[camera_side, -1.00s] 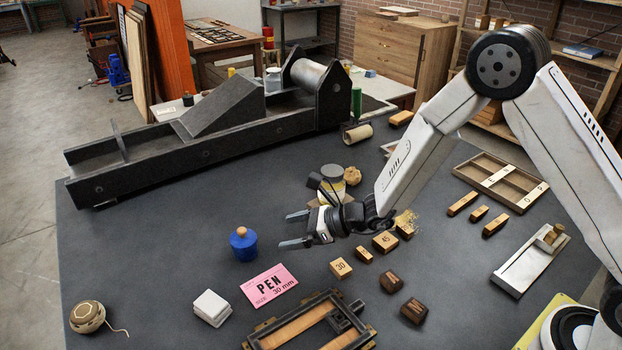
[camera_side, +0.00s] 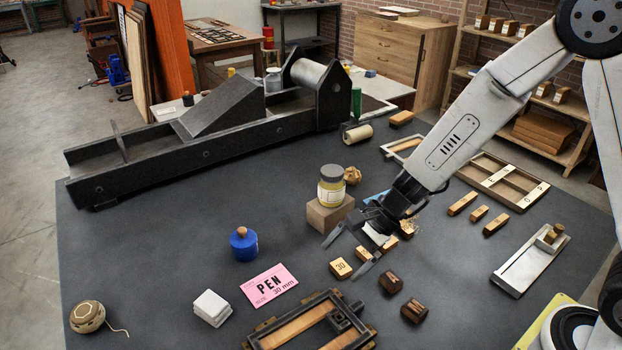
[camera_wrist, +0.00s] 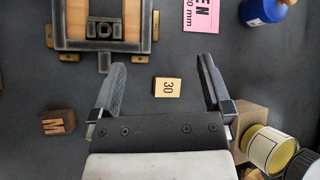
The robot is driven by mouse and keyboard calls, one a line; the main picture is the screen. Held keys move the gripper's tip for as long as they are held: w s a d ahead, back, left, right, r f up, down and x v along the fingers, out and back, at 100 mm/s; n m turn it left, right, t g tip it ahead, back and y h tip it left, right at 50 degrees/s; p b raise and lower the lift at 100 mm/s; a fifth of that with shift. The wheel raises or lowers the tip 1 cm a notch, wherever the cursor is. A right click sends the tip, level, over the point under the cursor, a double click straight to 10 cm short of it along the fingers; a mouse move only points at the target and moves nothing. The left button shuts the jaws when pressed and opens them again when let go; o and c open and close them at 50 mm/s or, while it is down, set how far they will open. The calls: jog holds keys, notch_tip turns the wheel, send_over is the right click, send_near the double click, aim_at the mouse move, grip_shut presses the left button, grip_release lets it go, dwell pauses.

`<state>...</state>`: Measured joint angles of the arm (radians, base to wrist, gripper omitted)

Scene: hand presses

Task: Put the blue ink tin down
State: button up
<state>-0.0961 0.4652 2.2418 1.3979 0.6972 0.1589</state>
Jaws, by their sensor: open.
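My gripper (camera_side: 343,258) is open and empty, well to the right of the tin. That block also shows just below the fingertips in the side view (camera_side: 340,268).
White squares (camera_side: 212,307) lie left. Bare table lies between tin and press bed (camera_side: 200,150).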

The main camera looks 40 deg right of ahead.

........

### Aim of the exercise
Output the data exactly. Pictures don't belong in the result.

### Exercise response
[camera_side, -1.00s] 
[camera_side, +0.00s] 
[camera_wrist, +0.00s] 
The robot is driven by mouse and keyboard calls, one a line; the main picture is the screen. Held keys move the gripper's tip for as long as they are held: w s a d ahead, back, left, right, r f up, down and x v along the fingers, out and back, at 100 mm/s; n m turn it left, right, t g tip it ahead, back and y h tip it left, right at 50 degrees/s; p b raise and lower the lift at 100 mm/s; a fifth of that with shift. The wheel raises or lowers the tip 1 cm a notch, wherever the cursor is. A right click sends the tip, level, over the point under the cursor, a double click straight to 10 cm short of it along the fingers; a mouse move only points at the target and moves nothing. The left button shuts the jaws when pressed and opens them again when let go; o and c open and close them at 50 mm/s or, while it is down, set how far they will open. The calls: jog holds keys, notch_tip turns the wheel, send_over is the right click, send_near the double click, aim_at the mouse move, grip_shut presses the left button, grip_release lets it go, dwell pauses.

`<state>...</state>`: Measured joint angles of the arm (radians, base to wrist, gripper omitted)

Scene: hand presses

Task: Put the blue ink tin down
State: button up
<state>-0.0961 0.4652 2.2418 1.3979 0.6972 0.1589</state>
Jaws, by their sensor: open.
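My gripper (camera_side: 343,258) is open and empty, well to the right of the tin. That block also shows just below the fingertips in the side view (camera_side: 340,268).
White squares (camera_side: 212,307) lie left. Bare table lies between tin and press bed (camera_side: 200,150).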

The main camera looks 40 deg right of ahead.

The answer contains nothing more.